#### What to work on
Reproduce every entry exactly and leave its pictures out.

[Start of Supplied material]

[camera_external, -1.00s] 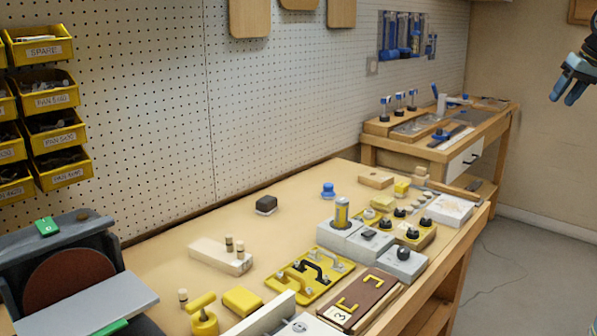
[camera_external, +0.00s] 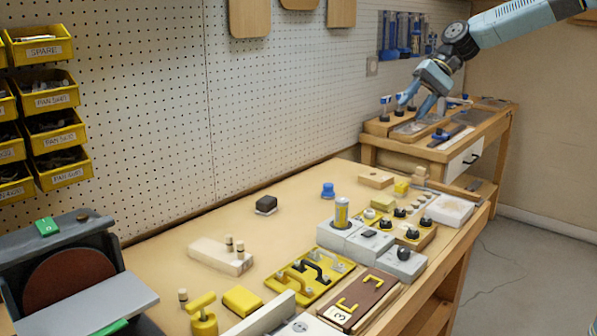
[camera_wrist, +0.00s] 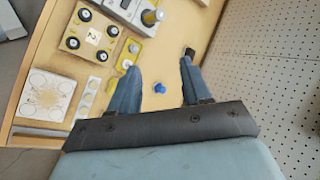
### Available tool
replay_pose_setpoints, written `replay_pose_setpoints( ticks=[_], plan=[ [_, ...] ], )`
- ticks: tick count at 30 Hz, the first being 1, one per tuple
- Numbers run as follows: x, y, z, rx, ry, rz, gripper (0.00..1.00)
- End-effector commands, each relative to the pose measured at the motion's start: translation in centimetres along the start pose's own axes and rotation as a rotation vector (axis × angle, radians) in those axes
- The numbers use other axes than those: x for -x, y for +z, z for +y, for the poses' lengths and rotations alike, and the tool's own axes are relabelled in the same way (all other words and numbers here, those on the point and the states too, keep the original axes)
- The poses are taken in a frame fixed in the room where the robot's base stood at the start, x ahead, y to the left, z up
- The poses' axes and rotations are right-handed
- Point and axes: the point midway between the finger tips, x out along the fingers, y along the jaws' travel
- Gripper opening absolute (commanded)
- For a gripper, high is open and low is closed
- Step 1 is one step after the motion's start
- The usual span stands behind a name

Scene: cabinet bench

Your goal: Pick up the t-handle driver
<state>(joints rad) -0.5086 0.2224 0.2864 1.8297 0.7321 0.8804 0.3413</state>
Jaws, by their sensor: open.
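A yellow T-shaped tool (camera_external: 203,314), which looks like the t-handle driver, stands upright at the near left end of the bench in the external view. I cannot make it out in the wrist view. My gripper (camera_external: 412,107) is open and empty, in the air toward the far end of the bench, well away from that tool. In the wrist view my gripper (camera_wrist: 159,64) points its two spread fingers at the bench top. A small blue knob-like piece (camera_wrist: 160,88) shows between them, on the bench below.
A dark block (camera_external: 266,205) and a pale wood block with pegs (camera_external: 220,256) stand on the bench. A yellow handle plate (camera_external: 308,275) and grey boxes with knobs crowd the right side. A pegboard wall (camera_external: 290,110) runs along the back. The bench's middle left is mostly clear.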

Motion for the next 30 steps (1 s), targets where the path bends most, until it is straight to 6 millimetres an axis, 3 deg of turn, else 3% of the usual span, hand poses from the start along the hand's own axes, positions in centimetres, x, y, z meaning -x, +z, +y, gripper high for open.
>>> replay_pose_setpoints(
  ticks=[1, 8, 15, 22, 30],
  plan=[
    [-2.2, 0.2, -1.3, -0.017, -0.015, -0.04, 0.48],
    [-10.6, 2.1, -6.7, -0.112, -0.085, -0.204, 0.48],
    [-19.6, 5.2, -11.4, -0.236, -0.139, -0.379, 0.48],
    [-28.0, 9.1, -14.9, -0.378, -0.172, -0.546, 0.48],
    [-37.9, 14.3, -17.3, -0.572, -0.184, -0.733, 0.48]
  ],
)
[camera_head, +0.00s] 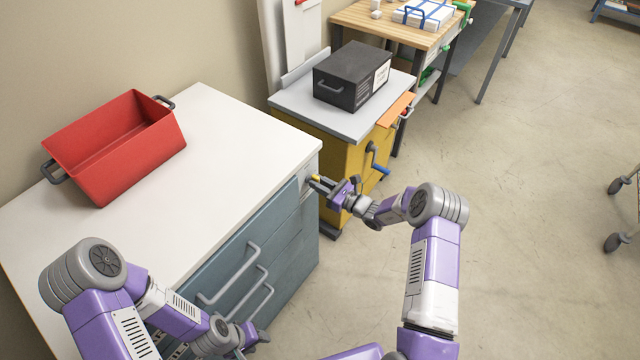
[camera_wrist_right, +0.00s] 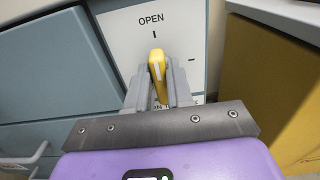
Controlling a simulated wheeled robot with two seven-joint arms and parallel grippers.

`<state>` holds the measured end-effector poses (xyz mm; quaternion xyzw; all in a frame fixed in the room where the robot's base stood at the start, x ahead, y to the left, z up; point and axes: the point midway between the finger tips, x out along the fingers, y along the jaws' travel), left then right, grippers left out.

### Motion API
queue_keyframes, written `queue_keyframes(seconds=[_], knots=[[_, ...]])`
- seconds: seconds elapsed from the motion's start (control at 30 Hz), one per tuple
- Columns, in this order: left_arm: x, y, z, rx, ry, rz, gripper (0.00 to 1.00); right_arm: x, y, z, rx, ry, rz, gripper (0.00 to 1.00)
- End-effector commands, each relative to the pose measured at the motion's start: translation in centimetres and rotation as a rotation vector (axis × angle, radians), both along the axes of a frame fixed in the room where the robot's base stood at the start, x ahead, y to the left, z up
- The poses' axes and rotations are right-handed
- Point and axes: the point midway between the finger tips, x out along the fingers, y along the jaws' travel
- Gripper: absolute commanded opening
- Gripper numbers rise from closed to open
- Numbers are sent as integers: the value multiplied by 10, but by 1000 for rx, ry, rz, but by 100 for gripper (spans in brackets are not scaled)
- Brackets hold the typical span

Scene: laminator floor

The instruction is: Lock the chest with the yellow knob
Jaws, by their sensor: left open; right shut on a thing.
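The chest (camera_head: 278,223) is a teal drawer unit with a white top, at the left in the head view. Its yellow knob (camera_wrist_right: 157,62) sits on a white plate (camera_wrist_right: 125,35) marked OPEN, with a second tick to the right; lower print is mostly hidden. The knob's handle points roughly at the OPEN tick. My right gripper (camera_wrist_right: 159,88) is shut on the knob, a finger on each side. In the head view, my right gripper (camera_head: 324,184) is at the chest's upper right front corner. My left gripper (camera_head: 256,338) is open and empty, low before the drawers.
A red bin (camera_head: 118,145) stands on the chest top. A yellow cabinet (camera_head: 352,165) with a blue crank (camera_head: 378,165) and a black box (camera_head: 352,75) on top stands close beyond the chest. The floor to the right is clear, with a cart's wheels at the far edge.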

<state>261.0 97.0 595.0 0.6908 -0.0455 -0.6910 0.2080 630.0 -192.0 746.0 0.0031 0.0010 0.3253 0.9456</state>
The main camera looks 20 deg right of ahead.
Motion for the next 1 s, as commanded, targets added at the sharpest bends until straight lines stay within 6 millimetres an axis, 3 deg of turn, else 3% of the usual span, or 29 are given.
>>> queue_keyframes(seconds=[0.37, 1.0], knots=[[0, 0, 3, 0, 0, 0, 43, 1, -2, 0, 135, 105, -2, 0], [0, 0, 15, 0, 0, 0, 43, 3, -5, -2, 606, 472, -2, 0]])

[End of Supplied material]

#### Task result
[camera_external, -1.00s] 
[camera_external, +0.00s] 
[camera_wrist, +0.00s] 
### Available tool
replay_pose_setpoints, written `replay_pose_setpoints( ticks=[_], plan=[ [_, ...] ], )`
- ticks: tick count at 30 Hz, the first being 1, one per tuple
- Numbers run as follows: x, y, z, rx, ry, rz, gripper (0.00..1.00)
- End-effector commands, each relative to the pose measured at the motion's start: translation in centimetres along the start pose's own axes and rotation as a rotation vector (axis × angle, radians) in those axes
- The numbers use other axes than those: x for -x, y for +z, z for +y, for the poses' lengths and rotations alike, and the tool's own axes are relabelled in the same way (all other words and numbers here, those on the point and the states too, keep the original axes)
- The poses are taken in a frame fixed in the room where the robot's base stood at the start, x ahead, y to the left, z up
- The poses' axes and rotations are right-handed
- Point and axes: the point midway between the finger tips, x out along the fingers, y along the jaws' travel
- Gripper opening absolute (commanded)
- For a gripper, high is open and low is closed
- Step 1 is one step after the motion's start
- The usual span stands behind a name

Scene: cabinet bench

Your goal: Pick up the t-handle driver
<state>(joints rad) -0.5086 0.2224 0.2864 1.8297 0.7321 0.8804 0.3413</state>
Jaws, by their sensor: open.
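A yellow T-shaped tool (camera_external: 203,314), which looks like the t-handle driver, stands upright at the near left end of the bench in the external view. I cannot make it out in the wrist view. My gripper (camera_external: 412,107) is open and empty, in the air toward the far end of the bench, well away from that tool. In the wrist view my gripper (camera_wrist: 159,64) points its two spread fingers at the bench top. A small blue knob-like piece (camera_wrist: 160,88) shows between them, on the bench below.
A dark block (camera_external: 266,205) and a pale wood block with pegs (camera_external: 220,256) stand on the bench. A yellow handle plate (camera_external: 308,275) and grey boxes with knobs crowd the right side. A pegboard wall (camera_external: 290,110) runs along the back. The bench's middle left is mostly clear.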

Motion for the next 30 steps (1 s), targets where the path bends most, until it is straight to 6 millimetres an axis, 3 deg of turn, else 3% of the usual span, hand poses from the start along the hand's own axes, positions in centimetres, x, y, z meaning -x, +z, +y, gripper high for open.
>>> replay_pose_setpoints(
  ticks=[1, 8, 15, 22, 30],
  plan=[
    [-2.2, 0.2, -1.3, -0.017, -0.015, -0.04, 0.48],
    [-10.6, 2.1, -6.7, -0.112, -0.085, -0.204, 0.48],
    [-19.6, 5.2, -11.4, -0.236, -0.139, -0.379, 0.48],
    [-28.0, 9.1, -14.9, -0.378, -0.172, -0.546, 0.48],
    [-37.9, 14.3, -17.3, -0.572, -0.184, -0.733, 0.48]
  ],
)
[camera_head, +0.00s] 
[camera_wrist_right, +0.00s] 
Controlling a simulated wheeled robot with two seven-joint arms and parallel grippers.

`<state>` holds the measured end-effector poses (xyz mm; quaternion xyzw; all in a frame fixed in the room where the robot's base stood at the start, x ahead, y to the left, z up; point and axes: the point midway between the finger tips, x out along the fingers, y along the jaws' travel), left then right, grippers left out.

### Motion API
queue_keyframes, written `queue_keyframes(seconds=[_], knots=[[_, ...]])`
- seconds: seconds elapsed from the motion's start (control at 30 Hz), one per tuple
- Columns, in this order: left_arm: x, y, z, rx, ry, rz, gripper (0.00 to 1.00); right_arm: x, y, z, rx, ry, rz, gripper (0.00 to 1.00)
- End-effector commands, each relative to the pose measured at the motion's start: translation in centimetres and rotation as a rotation vector (axis × angle, radians), both along the axes of a frame fixed in the room where the robot's base stood at the start, x ahead, y to the left, z up
- The poses' axes and rotations are right-handed
- Point and axes: the point midway between the finger tips, x out along the fingers, y along the jaws' travel
- Gripper: absolute commanded opening
- Gripper numbers rise from closed to open
- Numbers are sent as integers: the value multiplied by 10, but by 1000 for rx, ry, rz, but by 100 for gripper (spans in brackets are not scaled)
- Brackets hold the typical span

Scene: laminator floor

The instruction is: Lock the chest with the yellow knob
Jaws, by their sensor: left open; right shut on a thing.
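The chest (camera_head: 278,223) is a teal drawer unit with a white top, at the left in the head view. Its yellow knob (camera_wrist_right: 157,62) sits on a white plate (camera_wrist_right: 125,35) marked OPEN, with a second tick to the right; lower print is mostly hidden. The knob's handle points roughly at the OPEN tick. My right gripper (camera_wrist_right: 159,88) is shut on the knob, a finger on each side. In the head view, my right gripper (camera_head: 324,184) is at the chest's upper right front corner. My left gripper (camera_head: 256,338) is open and empty, low before the drawers.
A red bin (camera_head: 118,145) stands on the chest top. A yellow cabinet (camera_head: 352,165) with a blue crank (camera_head: 378,165) and a black box (camera_head: 352,75) on top stands close beyond the chest. The floor to the right is clear, with a cart's wheels at the far edge.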

<state>261.0 97.0 595.0 0.6908 -0.0455 -0.6910 0.2080 630.0 -192.0 746.0 0.0031 0.0010 0.3253 0.9456</state>
The main camera looks 20 deg right of ahead.
Motion for the next 1 s, as commanded, targets added at the sharpest bends until straight lines stay within 6 millimetres an axis, 3 deg of turn, else 3% of the usual span, or 29 are given.
>>> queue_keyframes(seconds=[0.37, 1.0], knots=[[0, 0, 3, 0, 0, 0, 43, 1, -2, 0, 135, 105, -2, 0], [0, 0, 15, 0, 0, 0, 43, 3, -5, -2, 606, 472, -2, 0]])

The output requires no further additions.